It has been quite a while since I wrote on the blog due to some past things that occupied my personal time that had to be addressed. Recently I began to solve new performance related problems for a customer. Here is the scenario:
Oracle 12c RAC
Large enterprise SAN
The target goal is to achieve a minimal performance level (SLA) for storage and system performance.
The customer is only receiving a low number of storage performance in terms for overall IOPS with their two node Oracle 12c RAC configuration.
So with little information to go by from past experiences, I asked how they measure such performance values.
Enter the Benchmark Tools!
The customer is using a third party performance tool to measure performance for CPU, system and storage figures. So what is this tool you might ask? Well hold on for a minute we will get to that question in a short while. My first DBA spidey sense was to get the data from the horse's mouth so to speak that is from Oracle! I logged into the Oracle 12c RAC cluster and pulled the recent AWR reports from the cluster and noticed that overall there were no serious performance issues!
It turns out that the performance tool is reporting different numbers than the Oracle database!

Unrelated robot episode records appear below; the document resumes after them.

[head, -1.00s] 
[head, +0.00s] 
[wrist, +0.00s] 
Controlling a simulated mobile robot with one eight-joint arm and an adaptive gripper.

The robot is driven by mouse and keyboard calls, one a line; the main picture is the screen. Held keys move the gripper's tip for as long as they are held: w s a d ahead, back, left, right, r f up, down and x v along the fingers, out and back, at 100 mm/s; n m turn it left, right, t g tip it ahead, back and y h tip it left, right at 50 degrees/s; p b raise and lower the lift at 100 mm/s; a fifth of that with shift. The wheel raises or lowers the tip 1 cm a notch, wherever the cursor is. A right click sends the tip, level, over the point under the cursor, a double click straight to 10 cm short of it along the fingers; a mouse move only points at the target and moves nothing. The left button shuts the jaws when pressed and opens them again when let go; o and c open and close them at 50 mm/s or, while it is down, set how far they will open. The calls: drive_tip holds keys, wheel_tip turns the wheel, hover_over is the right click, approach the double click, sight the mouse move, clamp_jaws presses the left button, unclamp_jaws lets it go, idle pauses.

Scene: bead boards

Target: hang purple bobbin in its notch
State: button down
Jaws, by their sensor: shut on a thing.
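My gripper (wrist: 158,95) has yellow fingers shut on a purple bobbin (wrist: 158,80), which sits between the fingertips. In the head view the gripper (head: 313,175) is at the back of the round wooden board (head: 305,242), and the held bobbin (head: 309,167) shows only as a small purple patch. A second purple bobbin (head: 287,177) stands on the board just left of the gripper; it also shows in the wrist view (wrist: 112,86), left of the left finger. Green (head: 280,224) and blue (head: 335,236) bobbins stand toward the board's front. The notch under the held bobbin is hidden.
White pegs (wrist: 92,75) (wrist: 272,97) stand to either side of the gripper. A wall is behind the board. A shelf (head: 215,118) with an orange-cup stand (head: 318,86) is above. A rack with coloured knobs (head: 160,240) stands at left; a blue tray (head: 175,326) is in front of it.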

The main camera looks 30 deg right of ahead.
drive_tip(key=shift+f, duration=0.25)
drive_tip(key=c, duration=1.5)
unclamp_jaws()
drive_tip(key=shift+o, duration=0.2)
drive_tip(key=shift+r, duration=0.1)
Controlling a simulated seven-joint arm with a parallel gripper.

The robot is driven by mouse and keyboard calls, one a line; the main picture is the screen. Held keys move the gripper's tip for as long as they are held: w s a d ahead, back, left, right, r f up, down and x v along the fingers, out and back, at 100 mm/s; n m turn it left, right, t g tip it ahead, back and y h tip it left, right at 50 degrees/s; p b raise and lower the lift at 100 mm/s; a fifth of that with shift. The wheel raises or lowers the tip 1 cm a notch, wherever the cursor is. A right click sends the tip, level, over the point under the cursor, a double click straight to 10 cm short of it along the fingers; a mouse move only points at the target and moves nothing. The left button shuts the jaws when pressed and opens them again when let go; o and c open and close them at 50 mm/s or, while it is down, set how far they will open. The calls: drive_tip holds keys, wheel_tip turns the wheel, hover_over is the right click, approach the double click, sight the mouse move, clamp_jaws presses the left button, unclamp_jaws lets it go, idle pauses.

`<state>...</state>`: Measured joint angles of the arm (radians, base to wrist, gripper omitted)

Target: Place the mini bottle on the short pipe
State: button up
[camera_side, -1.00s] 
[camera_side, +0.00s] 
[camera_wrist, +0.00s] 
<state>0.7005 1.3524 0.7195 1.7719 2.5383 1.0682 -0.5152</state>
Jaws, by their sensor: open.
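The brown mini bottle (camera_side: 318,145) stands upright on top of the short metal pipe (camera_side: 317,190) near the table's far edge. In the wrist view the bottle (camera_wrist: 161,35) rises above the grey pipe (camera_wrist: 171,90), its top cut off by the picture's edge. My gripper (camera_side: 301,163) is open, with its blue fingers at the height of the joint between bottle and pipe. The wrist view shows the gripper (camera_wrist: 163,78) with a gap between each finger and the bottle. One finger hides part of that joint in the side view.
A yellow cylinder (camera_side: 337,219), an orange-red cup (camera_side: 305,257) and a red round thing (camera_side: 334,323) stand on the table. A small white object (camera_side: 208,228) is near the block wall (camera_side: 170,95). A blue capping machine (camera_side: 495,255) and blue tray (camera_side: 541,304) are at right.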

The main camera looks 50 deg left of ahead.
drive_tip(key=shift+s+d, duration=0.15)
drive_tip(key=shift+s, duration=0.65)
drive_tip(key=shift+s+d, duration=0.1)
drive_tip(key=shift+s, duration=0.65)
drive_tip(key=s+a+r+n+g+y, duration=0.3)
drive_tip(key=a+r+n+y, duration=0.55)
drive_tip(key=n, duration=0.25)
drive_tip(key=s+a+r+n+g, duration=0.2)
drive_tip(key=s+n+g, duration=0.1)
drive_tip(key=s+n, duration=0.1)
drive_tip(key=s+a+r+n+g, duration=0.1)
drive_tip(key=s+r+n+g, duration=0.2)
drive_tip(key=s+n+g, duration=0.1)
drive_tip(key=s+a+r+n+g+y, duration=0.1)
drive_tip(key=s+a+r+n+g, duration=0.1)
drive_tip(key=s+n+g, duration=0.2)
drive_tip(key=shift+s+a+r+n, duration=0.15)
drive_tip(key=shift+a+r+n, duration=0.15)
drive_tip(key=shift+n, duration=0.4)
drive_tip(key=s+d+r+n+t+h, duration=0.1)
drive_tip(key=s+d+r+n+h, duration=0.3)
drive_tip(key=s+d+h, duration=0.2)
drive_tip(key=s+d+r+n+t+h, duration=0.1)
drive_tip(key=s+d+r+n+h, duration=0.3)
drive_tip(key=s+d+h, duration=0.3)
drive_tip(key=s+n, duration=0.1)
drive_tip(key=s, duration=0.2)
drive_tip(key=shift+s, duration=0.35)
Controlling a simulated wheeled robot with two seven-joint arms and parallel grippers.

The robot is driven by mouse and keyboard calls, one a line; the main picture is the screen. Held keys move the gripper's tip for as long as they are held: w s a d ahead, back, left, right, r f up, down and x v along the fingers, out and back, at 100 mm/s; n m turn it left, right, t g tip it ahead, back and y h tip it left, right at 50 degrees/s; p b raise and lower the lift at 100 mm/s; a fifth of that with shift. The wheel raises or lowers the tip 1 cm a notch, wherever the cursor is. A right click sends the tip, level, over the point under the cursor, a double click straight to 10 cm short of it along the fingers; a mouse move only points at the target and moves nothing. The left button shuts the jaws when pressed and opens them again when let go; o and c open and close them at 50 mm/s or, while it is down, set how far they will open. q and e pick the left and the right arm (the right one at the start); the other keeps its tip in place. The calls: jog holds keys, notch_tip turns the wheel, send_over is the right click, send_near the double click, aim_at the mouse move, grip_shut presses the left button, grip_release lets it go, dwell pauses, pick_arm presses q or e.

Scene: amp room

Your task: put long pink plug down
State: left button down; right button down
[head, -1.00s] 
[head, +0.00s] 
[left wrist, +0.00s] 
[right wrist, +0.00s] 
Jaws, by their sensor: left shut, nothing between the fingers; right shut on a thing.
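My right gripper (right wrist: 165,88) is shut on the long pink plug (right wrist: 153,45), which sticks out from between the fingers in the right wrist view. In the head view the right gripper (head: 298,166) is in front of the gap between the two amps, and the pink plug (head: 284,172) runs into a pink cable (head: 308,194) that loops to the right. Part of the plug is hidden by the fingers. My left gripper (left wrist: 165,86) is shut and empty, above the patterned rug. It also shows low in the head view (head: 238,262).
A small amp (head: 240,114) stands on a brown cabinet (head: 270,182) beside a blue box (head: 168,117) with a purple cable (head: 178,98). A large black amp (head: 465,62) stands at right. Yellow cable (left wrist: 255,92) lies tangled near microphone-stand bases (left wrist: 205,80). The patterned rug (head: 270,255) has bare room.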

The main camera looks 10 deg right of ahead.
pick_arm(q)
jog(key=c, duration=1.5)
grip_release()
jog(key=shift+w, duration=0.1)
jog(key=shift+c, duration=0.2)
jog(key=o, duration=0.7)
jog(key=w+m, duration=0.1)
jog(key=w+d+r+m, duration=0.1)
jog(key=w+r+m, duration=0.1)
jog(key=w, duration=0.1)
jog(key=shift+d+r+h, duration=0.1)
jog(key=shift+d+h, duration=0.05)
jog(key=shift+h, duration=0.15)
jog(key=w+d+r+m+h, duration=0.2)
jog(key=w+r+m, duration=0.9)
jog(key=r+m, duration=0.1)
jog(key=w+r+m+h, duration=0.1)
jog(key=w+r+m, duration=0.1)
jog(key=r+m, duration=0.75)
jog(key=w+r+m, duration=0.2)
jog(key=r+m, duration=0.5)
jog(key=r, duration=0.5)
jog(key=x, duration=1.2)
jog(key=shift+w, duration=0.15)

Hmm well that sure is very odd! I review the infrastructure between customer sites and lo and behold find that configurations are different! So that calls to mind that Oracle per se is not guilty but a more fundamental issue of apples to oranges comparisons. Which leads to my next thought process
FIND AND SOLVE THE RIGHT PROBLEM
ASK THE RIGHT QUESTION
I know this seems obvious to most of us Oracle DBA types right? Well you'd be surprised at how many customers spin their wheels attempting to solve a performance issue by mistaking the forest for the weeds. Instead of immediate jumping to conclusions, take a deep breath and step back to look at the big picture. The following comes to mind:
1. Storage configuration- disks, HBA, HBA, multi path configurations
2. Firmware and patch levels for infrastructure- servers, SAN, networks
3. Review OS configurations and releases
4. Run basic tests to collect data points- Oracle AWR, sar, vmstat, et al.